A great article I just found on the FT’s website talking about how the changes in the Mekong trade are affecting Thailand’s trade with its neighbours, the key points are as follows:
Credit-fuelled consumption booms in Laos and Cambodia have begun to soften, while Myanmar is diversifying its trading relationships. The result has been sharp falls in Thai exports of cars, machinery and even beverages.
- The fall in oil prices has been a factor. Petrol and other refined fuels make up a major Thai export to the Mekong and the value of these exports has weakened considerably. There has also been slower growth in exports of machinery and consumer goods.
- Infrastructure and logistics remain an issue, but in the case of Cambodia, new special economic zones with secure power supplies have been set up on the Thai border, resulting in a surge in Thai import growth.

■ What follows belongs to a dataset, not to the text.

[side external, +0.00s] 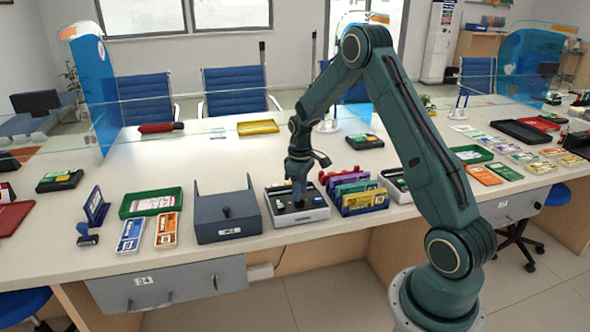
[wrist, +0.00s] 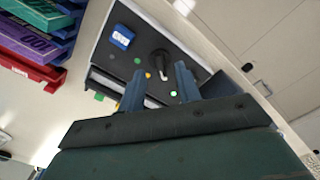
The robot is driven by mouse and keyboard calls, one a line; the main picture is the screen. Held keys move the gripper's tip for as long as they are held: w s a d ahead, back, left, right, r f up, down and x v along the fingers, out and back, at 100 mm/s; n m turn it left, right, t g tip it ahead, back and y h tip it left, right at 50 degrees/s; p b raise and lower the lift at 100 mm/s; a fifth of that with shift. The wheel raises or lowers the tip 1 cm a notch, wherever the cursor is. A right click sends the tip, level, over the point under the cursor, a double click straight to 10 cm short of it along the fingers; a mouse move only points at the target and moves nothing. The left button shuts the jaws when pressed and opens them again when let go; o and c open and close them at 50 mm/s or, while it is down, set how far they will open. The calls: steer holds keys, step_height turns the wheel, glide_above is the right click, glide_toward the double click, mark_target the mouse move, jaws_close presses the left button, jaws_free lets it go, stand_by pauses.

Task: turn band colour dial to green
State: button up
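The band machine (side external: 301,218) is a grey box with a dark top on the counter. In the wrist view its dark top (wrist: 112,52) carries a black dial knob (wrist: 159,60) with a pale pointer end, small coloured dots around it and a brighter green dot (wrist: 173,93). Which dot the pointer faces is hard to tell. My gripper (side external: 298,203) points down over the box; in the wrist view its two fingers (wrist: 159,72) are spread apart, with the knob showing between and beyond the tips. Contact with the knob is not visible.
A blue block (wrist: 122,37) sits on the machine's top. To its right stands a rack of coloured folders (side external: 362,195). To its left is a dark blue-grey box with a knob (side external: 228,228). The counter behind (side external: 220,155) is mostly clear.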

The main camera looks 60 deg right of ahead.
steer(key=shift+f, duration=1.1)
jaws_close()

- And after several false starts in the past five years, there is an emerging commitment among Myanmar authorities to develop new industrial zones and related infrastructure in Dawei, a coastal city in Myanmar’s south-east that is only 300km from Bangkok.
- Thailand’s status as the region’s production hub is unlikely to be challenged any time soon. But its weakening trade surplus and the siphoning off of parts of its supply chain to its neighbours will put growing pressure on the country’s political and business leaders to move the country up the value chain to stay competitive.